BEGIN Records to use
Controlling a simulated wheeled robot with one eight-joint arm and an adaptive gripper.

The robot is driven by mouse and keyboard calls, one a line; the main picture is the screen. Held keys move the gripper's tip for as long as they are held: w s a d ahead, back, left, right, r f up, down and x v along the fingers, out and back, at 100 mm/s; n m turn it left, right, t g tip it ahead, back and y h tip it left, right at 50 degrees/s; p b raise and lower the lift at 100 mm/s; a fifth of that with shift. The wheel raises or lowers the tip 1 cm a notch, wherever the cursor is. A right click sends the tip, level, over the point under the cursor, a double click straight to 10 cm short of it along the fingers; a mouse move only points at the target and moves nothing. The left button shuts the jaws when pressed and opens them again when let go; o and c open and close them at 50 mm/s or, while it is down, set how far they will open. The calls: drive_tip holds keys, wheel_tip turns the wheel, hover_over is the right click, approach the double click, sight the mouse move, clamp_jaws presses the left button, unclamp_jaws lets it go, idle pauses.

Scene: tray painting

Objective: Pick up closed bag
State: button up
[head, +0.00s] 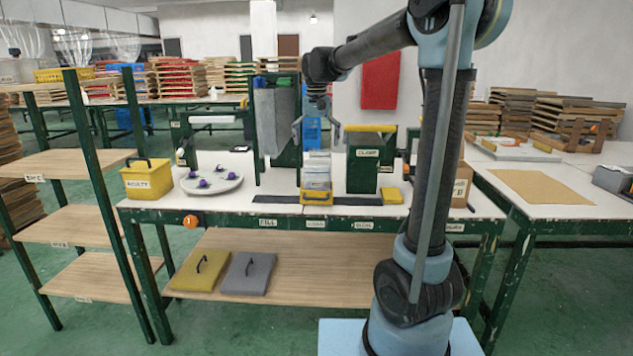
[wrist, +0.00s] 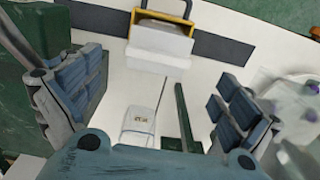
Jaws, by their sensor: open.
END Records to use
BEGIN Records to use
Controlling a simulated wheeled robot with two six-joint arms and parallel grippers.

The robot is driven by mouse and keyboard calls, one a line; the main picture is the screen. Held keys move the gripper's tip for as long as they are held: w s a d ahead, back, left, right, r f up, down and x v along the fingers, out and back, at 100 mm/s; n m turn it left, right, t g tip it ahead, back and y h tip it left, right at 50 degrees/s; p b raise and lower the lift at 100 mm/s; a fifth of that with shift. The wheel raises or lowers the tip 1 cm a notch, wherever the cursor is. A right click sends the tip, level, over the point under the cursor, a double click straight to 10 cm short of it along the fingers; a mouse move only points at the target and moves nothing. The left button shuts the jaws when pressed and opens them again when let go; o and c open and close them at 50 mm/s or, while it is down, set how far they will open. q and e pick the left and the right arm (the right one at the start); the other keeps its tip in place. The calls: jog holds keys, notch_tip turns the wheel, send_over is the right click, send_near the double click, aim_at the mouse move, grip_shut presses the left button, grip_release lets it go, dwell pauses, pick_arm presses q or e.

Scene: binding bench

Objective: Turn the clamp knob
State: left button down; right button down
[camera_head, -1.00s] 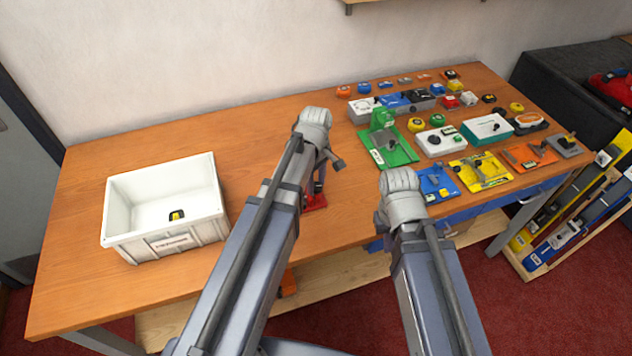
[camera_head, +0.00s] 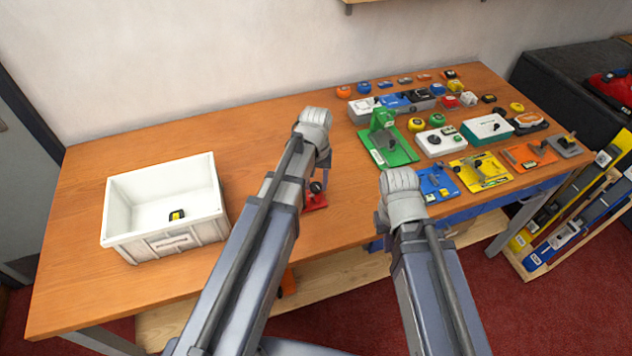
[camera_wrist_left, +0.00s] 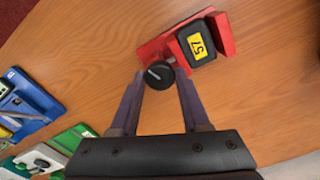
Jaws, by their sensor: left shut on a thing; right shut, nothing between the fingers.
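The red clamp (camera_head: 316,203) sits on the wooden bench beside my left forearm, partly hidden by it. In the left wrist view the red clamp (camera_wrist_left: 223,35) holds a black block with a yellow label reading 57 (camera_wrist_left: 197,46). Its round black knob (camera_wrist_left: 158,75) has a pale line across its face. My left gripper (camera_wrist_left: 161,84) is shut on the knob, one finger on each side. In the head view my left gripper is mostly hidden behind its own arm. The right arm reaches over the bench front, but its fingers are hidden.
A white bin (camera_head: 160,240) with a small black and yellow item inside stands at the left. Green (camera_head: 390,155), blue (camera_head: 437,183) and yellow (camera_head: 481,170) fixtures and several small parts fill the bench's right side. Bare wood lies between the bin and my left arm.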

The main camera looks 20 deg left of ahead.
END Records to use
The problem: Exactly the lines from the one with "Scene: binding bench" through the one with "[camera_wrist_left, +0.00s]" are to be reproduced, and no pictures with them.

Reply:
Scene: binding bench

Objective: Turn the clamp knob
State: left button down; right button down
[camera_head, -1.00s] 
[camera_head, +0.00s] 
[camera_wrist_left, +0.00s] 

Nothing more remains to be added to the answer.